» **Written problem**
Extract every line that includes the string "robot".

» **Given data**
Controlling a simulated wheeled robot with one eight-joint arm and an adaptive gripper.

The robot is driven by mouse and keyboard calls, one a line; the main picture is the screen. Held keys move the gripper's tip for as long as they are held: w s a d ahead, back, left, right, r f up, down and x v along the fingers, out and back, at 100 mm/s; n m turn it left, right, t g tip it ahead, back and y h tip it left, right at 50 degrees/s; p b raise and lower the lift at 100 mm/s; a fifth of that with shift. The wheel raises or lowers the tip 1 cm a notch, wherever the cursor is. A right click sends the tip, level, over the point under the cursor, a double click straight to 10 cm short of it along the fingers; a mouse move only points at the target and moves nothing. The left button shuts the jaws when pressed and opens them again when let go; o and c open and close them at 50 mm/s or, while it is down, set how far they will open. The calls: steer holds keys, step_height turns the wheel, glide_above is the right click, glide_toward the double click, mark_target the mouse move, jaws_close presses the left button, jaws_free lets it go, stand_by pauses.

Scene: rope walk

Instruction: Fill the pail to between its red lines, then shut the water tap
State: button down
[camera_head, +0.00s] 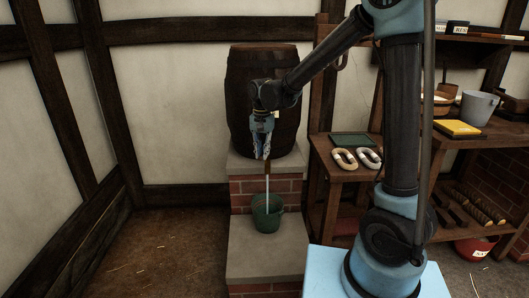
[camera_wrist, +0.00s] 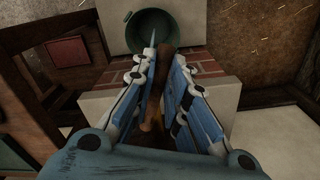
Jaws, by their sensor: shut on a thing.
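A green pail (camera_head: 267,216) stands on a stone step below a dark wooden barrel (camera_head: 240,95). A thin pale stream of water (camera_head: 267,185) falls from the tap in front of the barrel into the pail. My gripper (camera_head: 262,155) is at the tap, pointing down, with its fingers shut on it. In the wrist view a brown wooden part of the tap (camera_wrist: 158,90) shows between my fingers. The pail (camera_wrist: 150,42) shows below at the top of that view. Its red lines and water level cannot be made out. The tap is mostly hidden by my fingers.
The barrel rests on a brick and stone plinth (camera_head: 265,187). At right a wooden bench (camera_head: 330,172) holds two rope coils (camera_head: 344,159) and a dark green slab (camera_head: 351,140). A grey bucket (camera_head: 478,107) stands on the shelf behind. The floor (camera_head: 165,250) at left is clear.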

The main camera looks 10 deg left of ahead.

» **Complete answer**
Controlling a simulated wheeled robot with one eight-joint arm and an adaptive gripper.
The robot is driven by mouse and keyboard calls, one a line; the main picture is the screen. Held keys move the gripper's tip for as long as they are held: w s a d ahead, back, left, right, r f up, down and x v along the fingers, out and back, at 100 mm/s; n m turn it left, right, t g tip it ahead, back and y h tip it left, right at 50 degrees/s; p b raise and lower the lift at 100 mm/s; a fifth of that with shift. The wheel raises or lowers the tip 1 cm a notch, wherever the cursor is. A right click sends the tip, level, over the point under the cursor, a double click straight to 10 cm short of it along the fingers; a mouse move only points at the target and moves nothing. The left button shuts the jaws when pressed and opens them again when let go; o and c open and close them at 50 mm/s or, while it is down, set how far they will open. The calls: steer holds keys, step_height turns the wheel, glide_above is the right click, glide_toward the double click, mark_target the mouse move, jaws_close presses the left button, jaws_free lets it go, stand_by pauses.

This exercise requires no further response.